His consistency is even more staggering given that he and Zaragoza goalkeeper Roberto were the only two players to start every league game this season. The Euros awaits and with eyes focused elsewhere in the Spanish side, Cazorla could have just as big an impact in Poland and Ukraine this summer.

Up front, it is easiest to start with Karim Benzema before the superlatives run dry. The Frenchman has evolved from Jose Mourinho’s quiet cat to attack dog this season, scoring 32 times in all competitions, but more than that he has been a great team player.

Happy to play in a variety of positions, his all-round game has seen him preferred to Higuaín in almost all the big games and as his WhoScored profile suggests, he has no major weaknesses.

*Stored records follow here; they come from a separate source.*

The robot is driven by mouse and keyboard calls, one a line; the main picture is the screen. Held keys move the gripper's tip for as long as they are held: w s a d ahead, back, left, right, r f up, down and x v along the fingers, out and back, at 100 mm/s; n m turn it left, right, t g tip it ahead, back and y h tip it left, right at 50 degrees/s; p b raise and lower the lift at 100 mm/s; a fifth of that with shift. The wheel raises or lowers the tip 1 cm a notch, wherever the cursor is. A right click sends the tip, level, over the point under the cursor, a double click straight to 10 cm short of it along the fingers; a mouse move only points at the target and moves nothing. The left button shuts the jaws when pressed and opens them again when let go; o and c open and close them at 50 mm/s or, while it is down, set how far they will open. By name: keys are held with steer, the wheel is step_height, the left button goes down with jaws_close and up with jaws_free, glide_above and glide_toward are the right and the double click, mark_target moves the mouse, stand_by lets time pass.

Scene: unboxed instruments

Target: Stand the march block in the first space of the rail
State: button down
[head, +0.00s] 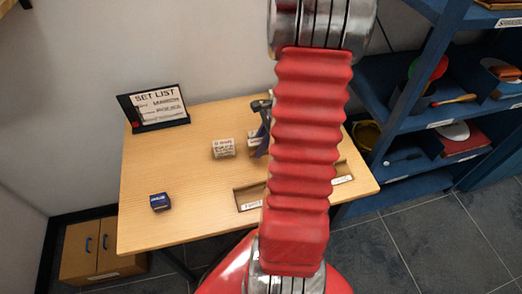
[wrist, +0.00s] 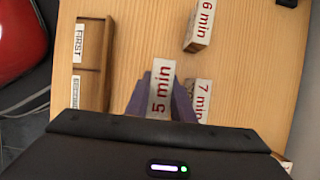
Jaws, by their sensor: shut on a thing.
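My gripper (wrist: 160,98) is shut on a white-faced block marked "5 min" (wrist: 162,88), held between its two bluish-purple fingers. No title shows on that face, so I cannot tell from it whether this is the march block. The wooden rail (wrist: 92,58) lies to the left in the wrist view, with a "FIRST" label (wrist: 80,40) on its upper part. In the head view the rail (head: 240,194) is partly hidden behind my red arm. My gripper (head: 262,130) shows there beside the arm, its hold mostly hidden.
Blocks marked "6 min" (wrist: 199,32) and "7 min" (wrist: 202,98) stand right of the held block. A dark blue block (head: 160,202) sits at the table's left front. A set list board (head: 155,107) stands at the back left. Blue shelves (head: 440,130) rise at the right.

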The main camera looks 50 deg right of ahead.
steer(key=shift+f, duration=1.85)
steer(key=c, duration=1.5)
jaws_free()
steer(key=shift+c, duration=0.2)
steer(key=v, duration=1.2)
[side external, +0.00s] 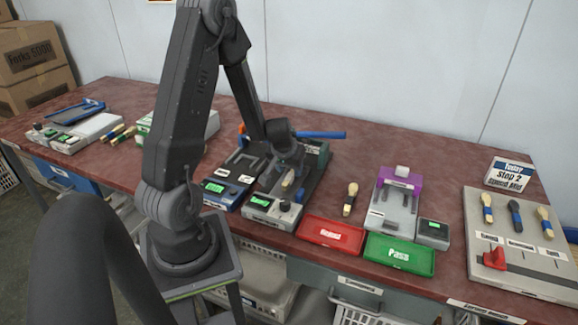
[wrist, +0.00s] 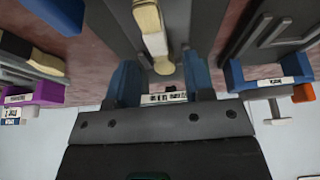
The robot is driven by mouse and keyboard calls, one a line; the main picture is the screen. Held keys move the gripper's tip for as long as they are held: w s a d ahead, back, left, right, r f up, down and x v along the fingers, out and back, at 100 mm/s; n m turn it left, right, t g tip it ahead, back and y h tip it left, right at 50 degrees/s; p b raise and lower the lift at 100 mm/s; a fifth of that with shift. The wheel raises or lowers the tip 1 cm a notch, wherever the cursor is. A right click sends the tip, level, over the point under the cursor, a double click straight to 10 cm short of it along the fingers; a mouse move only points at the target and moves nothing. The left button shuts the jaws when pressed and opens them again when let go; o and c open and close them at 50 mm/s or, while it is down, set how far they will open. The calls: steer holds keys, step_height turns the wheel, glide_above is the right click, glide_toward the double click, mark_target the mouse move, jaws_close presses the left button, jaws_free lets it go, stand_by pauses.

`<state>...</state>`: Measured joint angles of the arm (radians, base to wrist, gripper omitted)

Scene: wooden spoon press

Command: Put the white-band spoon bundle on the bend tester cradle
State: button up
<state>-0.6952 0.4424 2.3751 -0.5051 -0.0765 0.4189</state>
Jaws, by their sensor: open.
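A pale wooden spoon bundle with a white band (wrist: 153,32) lies on a dark grey fixture in the wrist view, its rounded end between my fingers. It shows small under my gripper in the side external view (side external: 288,180). My gripper (wrist: 162,82) is open, a blue finger on either side of the bundle's end; I cannot tell whether either touches it. The side external view shows my gripper (side external: 287,158) low over the grey fixture with a green display (side external: 271,208). A purple-topped device (side external: 398,182) stands to the right. The labels are too small to tell which is the bend tester.
The red Reject tray (side external: 331,235) and green Pass tray (side external: 400,255) sit at the front edge. A grey board (side external: 480,215) with several bundles is at right. A blue-ended device (side external: 232,188) stands close left.

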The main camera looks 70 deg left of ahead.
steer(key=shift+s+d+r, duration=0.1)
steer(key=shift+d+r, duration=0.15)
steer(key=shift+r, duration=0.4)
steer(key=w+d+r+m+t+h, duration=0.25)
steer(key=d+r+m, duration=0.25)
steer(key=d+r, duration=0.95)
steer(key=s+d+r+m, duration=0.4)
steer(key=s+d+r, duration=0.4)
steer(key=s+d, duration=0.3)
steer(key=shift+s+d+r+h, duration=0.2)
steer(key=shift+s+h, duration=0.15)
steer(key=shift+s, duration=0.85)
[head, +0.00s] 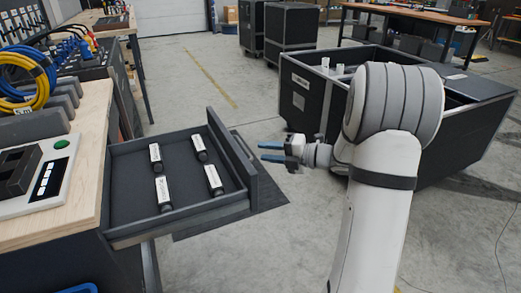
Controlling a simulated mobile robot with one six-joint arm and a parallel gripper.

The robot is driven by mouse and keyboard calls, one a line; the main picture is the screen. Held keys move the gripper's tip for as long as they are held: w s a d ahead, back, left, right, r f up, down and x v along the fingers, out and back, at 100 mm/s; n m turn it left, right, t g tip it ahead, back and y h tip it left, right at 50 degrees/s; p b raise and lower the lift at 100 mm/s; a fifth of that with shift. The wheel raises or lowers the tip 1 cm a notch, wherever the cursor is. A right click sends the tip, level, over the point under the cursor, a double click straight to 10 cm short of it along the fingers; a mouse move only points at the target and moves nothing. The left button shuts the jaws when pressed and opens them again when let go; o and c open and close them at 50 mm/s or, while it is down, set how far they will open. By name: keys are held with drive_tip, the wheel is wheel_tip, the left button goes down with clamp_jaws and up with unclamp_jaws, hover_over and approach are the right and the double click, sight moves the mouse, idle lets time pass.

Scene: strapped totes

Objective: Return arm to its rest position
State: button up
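My arm rises from the bottom right of the head view and bends at a grey-banded joint. My gripper (272,152) is at its left end, pointing left, with two blue fingers apart and nothing seen between them. It hangs in the air just right of an open drawer (178,218). In the drawer lie several dark cylinders with white labels, such as a back-right cylinder (199,148) and a front-left cylinder (163,193).
A wooden workbench (92,135) with cables stands on the left. A large black tote (305,98) stands behind my arm, partly hidden by it. Dark cases (290,28) stand farther back. Grey floor lies open between drawer and tote.

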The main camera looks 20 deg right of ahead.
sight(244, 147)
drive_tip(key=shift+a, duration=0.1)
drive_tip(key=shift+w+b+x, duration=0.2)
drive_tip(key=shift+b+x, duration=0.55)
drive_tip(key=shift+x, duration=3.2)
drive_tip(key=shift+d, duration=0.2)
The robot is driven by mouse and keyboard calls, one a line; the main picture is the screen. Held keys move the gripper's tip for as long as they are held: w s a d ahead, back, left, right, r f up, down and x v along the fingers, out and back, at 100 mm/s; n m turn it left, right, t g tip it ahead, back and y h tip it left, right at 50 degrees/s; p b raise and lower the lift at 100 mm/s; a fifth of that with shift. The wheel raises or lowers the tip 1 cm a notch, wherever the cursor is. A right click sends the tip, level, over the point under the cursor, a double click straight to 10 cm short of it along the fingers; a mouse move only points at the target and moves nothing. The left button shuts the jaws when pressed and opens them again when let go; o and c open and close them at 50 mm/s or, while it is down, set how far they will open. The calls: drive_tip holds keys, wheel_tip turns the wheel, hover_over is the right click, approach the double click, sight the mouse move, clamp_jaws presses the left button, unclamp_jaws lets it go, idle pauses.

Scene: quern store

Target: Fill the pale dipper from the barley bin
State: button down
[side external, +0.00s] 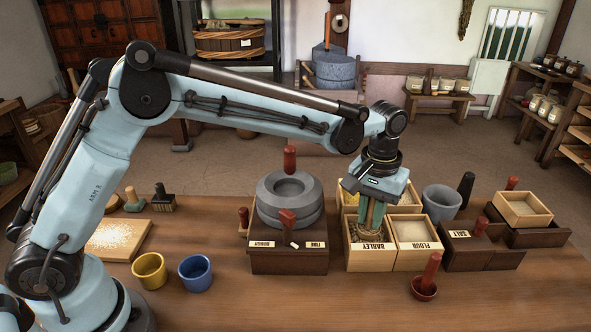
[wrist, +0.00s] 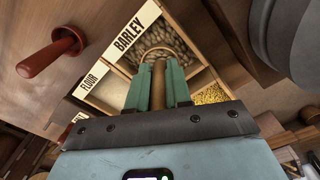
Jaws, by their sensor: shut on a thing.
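The barley bin (side external: 370,262) is a pale wooden compartment with a BARLEY label, near the middle of the bench. In the wrist view its label (wrist: 136,30) stands beside brownish grain (wrist: 165,38). My gripper (side external: 371,219) points down over this bin, its green fingers shut on the upright tan handle of the pale dipper (side external: 375,236). In the wrist view my gripper (wrist: 158,70) has the dipper's handle (wrist: 158,88) between its fingers. The dipper's curved rim shows at the grain. How full its bowl is, and how deep it sits, is hidden.
The flour bin (side external: 418,258) adjoins on the right. A grey stone quern (side external: 289,212) stands close on the left. A grey tub (side external: 441,202) is behind right, a red-handled scoop (side external: 425,285) in front. Yellow (side external: 149,271) and blue (side external: 195,273) cups stand front left.

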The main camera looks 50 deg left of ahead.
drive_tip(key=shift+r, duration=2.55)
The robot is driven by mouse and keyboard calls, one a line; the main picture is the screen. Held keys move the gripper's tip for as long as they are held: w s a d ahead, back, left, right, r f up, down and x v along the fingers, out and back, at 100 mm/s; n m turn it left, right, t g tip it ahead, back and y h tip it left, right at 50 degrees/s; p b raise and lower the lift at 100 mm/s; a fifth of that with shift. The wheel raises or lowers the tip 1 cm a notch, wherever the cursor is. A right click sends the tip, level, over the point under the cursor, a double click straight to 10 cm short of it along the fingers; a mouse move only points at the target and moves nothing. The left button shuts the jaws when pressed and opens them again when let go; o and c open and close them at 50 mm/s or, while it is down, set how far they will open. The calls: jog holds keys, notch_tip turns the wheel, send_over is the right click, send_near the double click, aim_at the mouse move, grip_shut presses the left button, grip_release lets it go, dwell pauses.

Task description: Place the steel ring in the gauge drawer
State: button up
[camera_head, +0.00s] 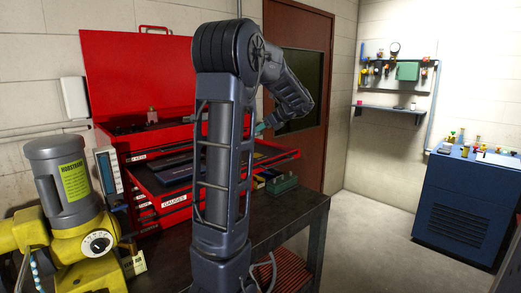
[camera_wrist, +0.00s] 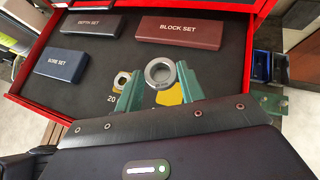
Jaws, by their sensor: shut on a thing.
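The gauge drawer (camera_head: 175,198), a red drawer labelled GAUGES, stands pulled out of the red tool chest. Its dark lined floor (camera_wrist: 100,65) fills much of the wrist view. My gripper (camera_wrist: 160,76) has green fingers and is shut on the steel ring (camera_wrist: 149,72), which sits between the fingertips over the drawer. I cannot tell whether the ring touches the drawer floor. A yellow patch (camera_wrist: 172,96) shows just below the ring. In the head view my gripper (camera_head: 263,130) is partly hidden by my arm, and the ring cannot be made out.
In the drawer lie a DEPTH SET case (camera_wrist: 90,26), a BLOCK SET case (camera_wrist: 180,32) and a BORE SET case (camera_wrist: 61,64).

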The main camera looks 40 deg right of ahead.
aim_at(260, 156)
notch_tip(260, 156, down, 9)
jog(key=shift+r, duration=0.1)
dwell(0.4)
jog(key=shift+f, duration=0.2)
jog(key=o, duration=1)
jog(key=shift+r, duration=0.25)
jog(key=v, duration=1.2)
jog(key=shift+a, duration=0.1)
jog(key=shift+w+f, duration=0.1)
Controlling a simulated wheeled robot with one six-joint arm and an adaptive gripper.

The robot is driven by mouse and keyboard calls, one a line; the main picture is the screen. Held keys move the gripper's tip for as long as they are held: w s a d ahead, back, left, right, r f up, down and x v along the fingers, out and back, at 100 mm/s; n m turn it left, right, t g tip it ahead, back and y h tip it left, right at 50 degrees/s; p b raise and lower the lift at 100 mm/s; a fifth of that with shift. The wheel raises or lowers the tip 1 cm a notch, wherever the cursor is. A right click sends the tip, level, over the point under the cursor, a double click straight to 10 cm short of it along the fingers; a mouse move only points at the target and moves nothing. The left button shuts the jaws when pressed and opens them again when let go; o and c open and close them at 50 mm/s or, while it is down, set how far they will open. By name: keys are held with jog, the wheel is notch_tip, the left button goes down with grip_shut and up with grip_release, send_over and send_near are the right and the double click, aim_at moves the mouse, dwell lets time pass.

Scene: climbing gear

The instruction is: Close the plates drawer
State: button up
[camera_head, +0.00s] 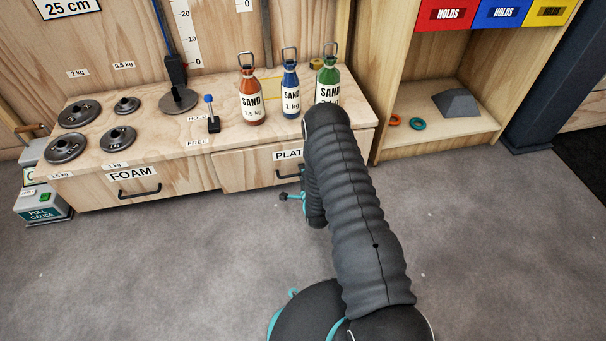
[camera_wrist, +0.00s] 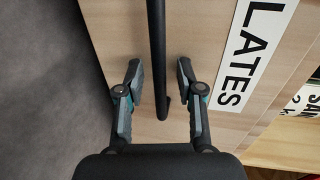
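The plates drawer (camera_head: 240,173) is the right-hand drawer of the low wooden bench, with a white label partly hidden by my arm. Its front seems to stand slightly forward of the neighbouring drawer, but I cannot tell by how much. Its black bar handle (camera_head: 286,174) is partly hidden in the head view. In the wrist view the handle (camera_wrist: 157,50) runs between the two fingers of my gripper (camera_wrist: 159,75), with the PLATES label to its right. The fingers are apart, with a gap on each side of the bar. In the head view my arm hides most of the gripper.
The foam drawer (camera_head: 135,183) is to the left. Sand bottles (camera_head: 251,97), a small blue-knobbed lever (camera_head: 211,115) and several dark weights stand on the bench top (camera_head: 165,140). A pull gauge (camera_head: 42,195) stands at far left. An open shelf (camera_head: 440,128) is at right. The floor in front is clear.

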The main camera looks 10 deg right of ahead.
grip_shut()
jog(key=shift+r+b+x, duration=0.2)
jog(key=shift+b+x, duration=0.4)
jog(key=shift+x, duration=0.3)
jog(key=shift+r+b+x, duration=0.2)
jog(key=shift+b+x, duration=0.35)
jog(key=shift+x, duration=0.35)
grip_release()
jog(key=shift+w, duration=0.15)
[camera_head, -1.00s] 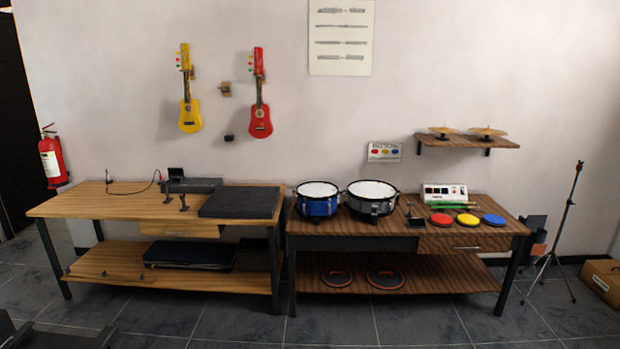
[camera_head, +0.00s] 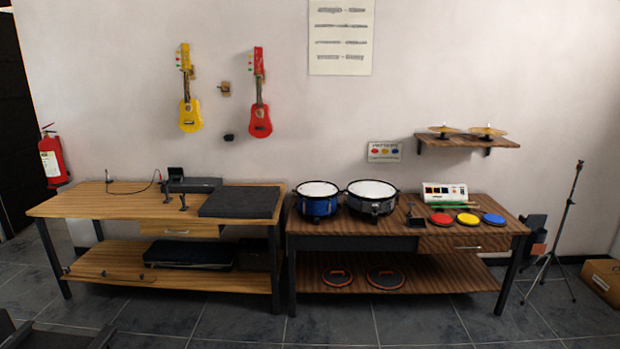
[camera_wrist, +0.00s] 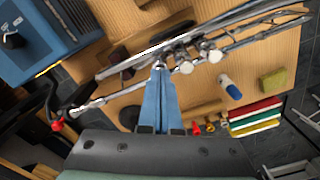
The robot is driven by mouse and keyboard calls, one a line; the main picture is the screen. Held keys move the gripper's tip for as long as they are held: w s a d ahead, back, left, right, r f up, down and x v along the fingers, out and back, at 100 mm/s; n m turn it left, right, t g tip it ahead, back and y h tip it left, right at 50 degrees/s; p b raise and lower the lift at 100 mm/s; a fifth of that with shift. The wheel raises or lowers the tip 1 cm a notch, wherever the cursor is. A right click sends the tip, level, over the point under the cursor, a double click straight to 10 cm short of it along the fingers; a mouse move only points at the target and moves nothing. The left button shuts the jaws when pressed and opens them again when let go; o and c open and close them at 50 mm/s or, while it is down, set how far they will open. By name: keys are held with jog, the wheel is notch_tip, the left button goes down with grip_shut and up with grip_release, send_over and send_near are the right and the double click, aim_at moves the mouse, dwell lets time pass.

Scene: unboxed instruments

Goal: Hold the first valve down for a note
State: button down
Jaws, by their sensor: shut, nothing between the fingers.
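In the wrist view a silver trumpet (camera_wrist: 127,64) lies across the upper part, its mouthpiece end at the lower left. Two pale valve caps, one (camera_wrist: 186,67) and another (camera_wrist: 215,56) further right, show clear of my fingers. My gripper (camera_wrist: 160,71) is shut, its blue fingers together and empty. The fingertips overlap the valve spot nearest the mouthpiece, the first valve, which they mostly hide. I cannot tell whether they touch it or whether it is pressed. The head view shows neither trumpet nor gripper.
In the wrist view a wooden surface (camera_wrist: 282,47) lies below the trumpet. A blue-and-white bottle (camera_wrist: 230,88), an olive block (camera_wrist: 273,80) and coloured bars (camera_wrist: 255,116) are at the right. A blue box (camera_wrist: 45,38) is at the upper left.

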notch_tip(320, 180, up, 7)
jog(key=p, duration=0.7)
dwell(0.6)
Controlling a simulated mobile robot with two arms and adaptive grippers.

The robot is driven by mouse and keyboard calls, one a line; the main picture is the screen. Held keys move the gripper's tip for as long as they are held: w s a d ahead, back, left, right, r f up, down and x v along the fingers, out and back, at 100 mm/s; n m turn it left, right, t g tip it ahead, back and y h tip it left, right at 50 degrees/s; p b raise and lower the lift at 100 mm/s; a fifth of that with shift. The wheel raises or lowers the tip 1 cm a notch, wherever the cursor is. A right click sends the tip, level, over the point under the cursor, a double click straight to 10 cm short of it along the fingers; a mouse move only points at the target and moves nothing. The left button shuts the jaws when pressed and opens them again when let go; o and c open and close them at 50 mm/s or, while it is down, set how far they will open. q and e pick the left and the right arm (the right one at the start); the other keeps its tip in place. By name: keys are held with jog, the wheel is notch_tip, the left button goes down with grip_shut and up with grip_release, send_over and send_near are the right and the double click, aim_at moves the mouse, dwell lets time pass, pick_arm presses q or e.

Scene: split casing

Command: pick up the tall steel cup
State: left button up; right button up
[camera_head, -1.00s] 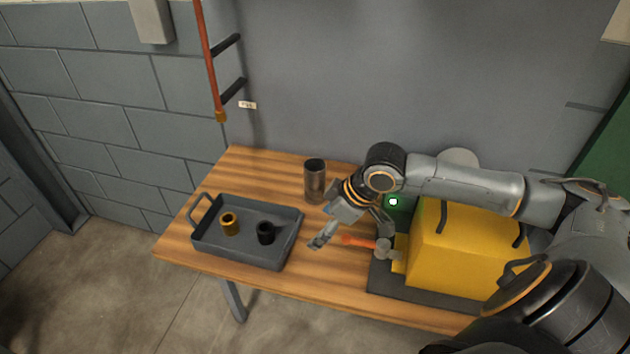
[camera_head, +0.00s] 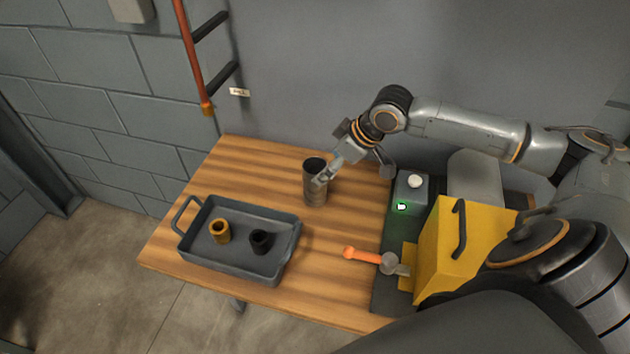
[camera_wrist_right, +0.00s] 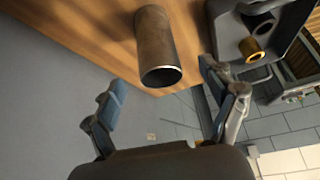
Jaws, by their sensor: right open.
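The tall steel cup (camera_head: 315,188) stands upright on the wooden table, right of the tray. My right gripper (camera_head: 352,174) is open and empty, just to the right of the cup. In the head view one finger overlaps the cup's upper part; I cannot tell if it touches. In the right wrist view the cup (camera_wrist_right: 157,45) is ahead of the open fingers (camera_wrist_right: 163,82), its open rim turned toward the camera, and no finger is closed on it. My left gripper is not in view.
A dark tray (camera_head: 197,262) holds a brass ring (camera_head: 219,232) and a black ring (camera_head: 260,242). An orange-handled tool (camera_head: 362,256) lies near a yellow casing (camera_head: 450,250) and a grey box with a green light (camera_head: 411,190). Bare table (camera_head: 265,165) lies left of the cup.

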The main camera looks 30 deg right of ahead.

And then there is those two. The two for which words on here will do no justice. Numbers, though, perhaps will. When Ronaldo scored 42 league goals last season he broke the league record, he went four better this season, and it still wasn’t enough to win the Pichichi.

 

League Focus: La Liga Team of the Season

 

Ronaldo also showed a side of his game that is often criticised with 12 assists, the fourth highest in the league.

Messi, however, was slightly better in both those categories as he not only defied belief with his 50 goals, but was also the league’s second highest assist maker with 16, meaning he played a direct role in 58% of Barcelona’s goals. It goes without saying that Messi was the highest rated player across all the major leagues with an average rating of 8.91, but the most ridiculous statistic of all may be that in his 37 league appearances, he was Man of the Match in 24.